Alleen, op de Castiliaanse hoogvlakte waar La Mancha ligt, zijn weinig windmolens te vinden, en
zeker niet in dichte formaties die een psychiatrisch patiënt voor een leger reuzen zou kunnen aanzien.
De "servant" Miguel Saavedra heeft de handeling over zijn aan lager wal geraakte baas Don Pxijote de
la Manga voor zijn Spaanse publiek van Zeeland verplaatst naar het hen vertrouwde La Mancha,
ongetwijfeld geďnspireerd door de naam en titel van zijn antiheld. Zelf speelt hij vanzelfsprekend de rol
van de trouwe, verstandige knecht Sancho Panza. Kunnen wij De la Manga en Saavedra samen in het
Zeeuwse lokaliseren, eerstgenoemde ofwel van zijn verstand beroofd dan wel na zijn muiterij
krankzinnigheid simulerend om vervolging te ontlopen, dan opent zich een geheel nieuw, en wel zo
aannemelijk scenario. Een deel van de troepen van Mondragon is na het neerslaan van de Spaanse
Furie ontsnapt aan gevangenschap en wellicht erger.

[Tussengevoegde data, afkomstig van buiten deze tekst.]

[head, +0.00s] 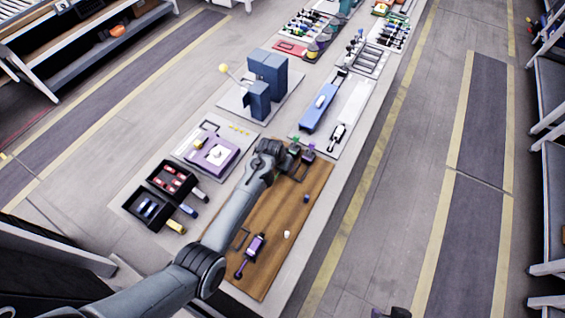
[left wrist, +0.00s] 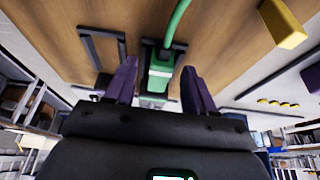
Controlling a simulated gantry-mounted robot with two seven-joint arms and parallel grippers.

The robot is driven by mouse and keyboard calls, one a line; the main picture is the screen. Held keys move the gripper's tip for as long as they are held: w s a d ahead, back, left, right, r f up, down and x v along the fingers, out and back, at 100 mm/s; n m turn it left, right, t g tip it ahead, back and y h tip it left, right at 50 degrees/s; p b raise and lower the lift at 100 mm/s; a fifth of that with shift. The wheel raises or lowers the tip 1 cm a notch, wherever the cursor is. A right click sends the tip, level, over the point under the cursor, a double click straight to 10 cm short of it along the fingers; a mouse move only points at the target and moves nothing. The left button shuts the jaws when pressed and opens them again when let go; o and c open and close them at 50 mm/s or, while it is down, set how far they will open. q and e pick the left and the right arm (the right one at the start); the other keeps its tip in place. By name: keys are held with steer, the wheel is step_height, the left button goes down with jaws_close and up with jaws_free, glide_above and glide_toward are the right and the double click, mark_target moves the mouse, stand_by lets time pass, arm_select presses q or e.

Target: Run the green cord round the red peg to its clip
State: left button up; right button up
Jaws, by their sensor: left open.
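A green block (left wrist: 160,72) with the green cord (left wrist: 178,22) rising from it sits in a dark bracket on the wooden board, in the left wrist view. My left gripper (left wrist: 158,80) is open, its two purple fingers on either side of the block in the picture; I cannot tell whether they touch it. In the head view my left gripper (head: 288,157) is at the board's far end, beside a small green piece (head: 294,149). The cord's run is too small to follow there. I cannot make out the red peg or identify its clip.
The wooden board (head: 270,250) carries a white peg (head: 287,234), a blue peg (head: 306,199) and a purple-handled tool (head: 252,247). A purple piece (head: 309,153) stands at its far end. Black bins (head: 150,207) lie left of my arm.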

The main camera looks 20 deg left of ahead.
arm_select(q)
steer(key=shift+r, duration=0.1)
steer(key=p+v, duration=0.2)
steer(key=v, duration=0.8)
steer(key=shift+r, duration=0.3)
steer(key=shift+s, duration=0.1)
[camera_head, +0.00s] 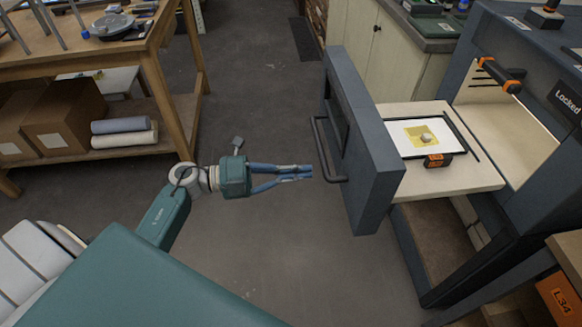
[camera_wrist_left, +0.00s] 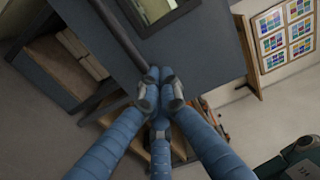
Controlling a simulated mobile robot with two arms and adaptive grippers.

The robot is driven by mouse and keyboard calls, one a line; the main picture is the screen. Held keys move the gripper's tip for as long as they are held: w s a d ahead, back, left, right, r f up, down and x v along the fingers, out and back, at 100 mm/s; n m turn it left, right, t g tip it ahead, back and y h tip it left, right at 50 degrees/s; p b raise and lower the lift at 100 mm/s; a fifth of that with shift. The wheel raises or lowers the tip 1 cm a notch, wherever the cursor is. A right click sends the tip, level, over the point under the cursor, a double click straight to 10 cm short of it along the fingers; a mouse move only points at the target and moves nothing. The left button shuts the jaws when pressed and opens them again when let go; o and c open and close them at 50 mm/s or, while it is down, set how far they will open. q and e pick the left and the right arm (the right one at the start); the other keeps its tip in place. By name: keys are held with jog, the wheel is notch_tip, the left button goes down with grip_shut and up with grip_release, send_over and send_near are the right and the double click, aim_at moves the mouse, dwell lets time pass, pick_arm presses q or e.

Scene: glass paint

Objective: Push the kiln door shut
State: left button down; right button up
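The kiln door (camera_head: 378,190) is a dark blue-grey upright panel on the front of a pale pulled-out slab (camera_head: 478,176). It stands well out from the kiln (camera_head: 515,45), whose opening shows at right. A black bar handle (camera_head: 323,150) is on the door's outer face. The door fills the upper wrist view (camera_wrist_left: 200,50), with the handle bar (camera_wrist_left: 118,30) running down to my fingertips. My left gripper (camera_head: 309,171) has its blue fingers together at the tips, with nothing seen between them. It points at the door, just left of the handle. Contact cannot be told. My right gripper is out of view.
A white sheet with a yellow square (camera_head: 422,135) and a small piece lies on the slab. An orange-black latch handle (camera_head: 500,76) sits on the kiln. A wooden workbench (camera_head: 150,60) stands upper left. The floor (camera_head: 262,110) between is clear.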

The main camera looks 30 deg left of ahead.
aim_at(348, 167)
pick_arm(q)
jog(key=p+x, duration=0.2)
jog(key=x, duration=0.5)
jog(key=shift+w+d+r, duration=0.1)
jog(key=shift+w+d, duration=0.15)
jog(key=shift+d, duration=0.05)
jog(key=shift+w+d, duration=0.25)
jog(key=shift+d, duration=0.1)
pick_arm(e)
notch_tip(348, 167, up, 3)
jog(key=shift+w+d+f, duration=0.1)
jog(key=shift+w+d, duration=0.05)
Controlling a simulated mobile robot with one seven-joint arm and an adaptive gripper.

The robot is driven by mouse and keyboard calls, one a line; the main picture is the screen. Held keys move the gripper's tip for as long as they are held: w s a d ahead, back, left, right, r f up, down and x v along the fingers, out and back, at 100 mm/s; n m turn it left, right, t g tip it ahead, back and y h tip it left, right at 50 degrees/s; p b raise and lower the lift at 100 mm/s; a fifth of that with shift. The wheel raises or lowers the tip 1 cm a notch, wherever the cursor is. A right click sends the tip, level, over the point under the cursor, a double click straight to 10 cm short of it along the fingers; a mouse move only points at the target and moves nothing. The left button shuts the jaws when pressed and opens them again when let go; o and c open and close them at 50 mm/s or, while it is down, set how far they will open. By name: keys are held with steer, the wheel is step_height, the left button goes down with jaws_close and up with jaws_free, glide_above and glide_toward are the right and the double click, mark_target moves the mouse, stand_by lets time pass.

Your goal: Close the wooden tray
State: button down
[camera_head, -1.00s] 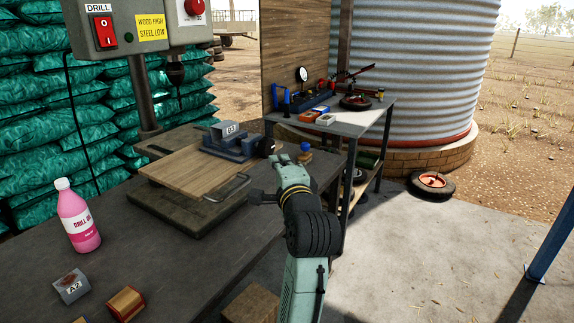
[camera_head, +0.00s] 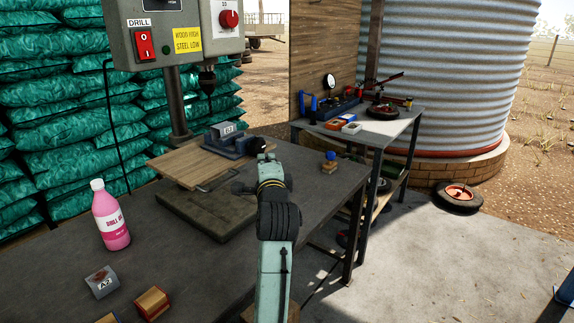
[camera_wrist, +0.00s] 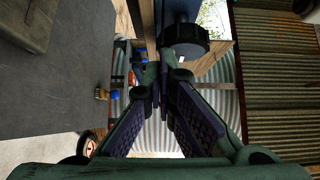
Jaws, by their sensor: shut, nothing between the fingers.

Mogelijk onder leiding, maar hoe dan ook in
aanwezigheid van De la Manga, zijn zij teruggekeerd naar de Zeeuwse eilanden waar ze wisten dat
"het leven goed was"; waar ze de weg kenden; en waar ze ongetwijfeld al de nodige connecties
bezaten onder de bevolking. De meegebrachte buit van hun plunderingen zal de rest hebben gedaan.
Zij mengden zich, doorgaans zo onopvallend mogelijk, onder de Zeeuwen. En waar zij zelf dus niet
dominant waren – steden en dorpen hebben ze echt niet gesticht of omgedoopt – daar waren en zijn
hun genen dat nadrukkelijk wel. Zodat aannemelijk is te maken dat Zeeuws Meisje afstamt van de
man die model stond voor Don Quichot.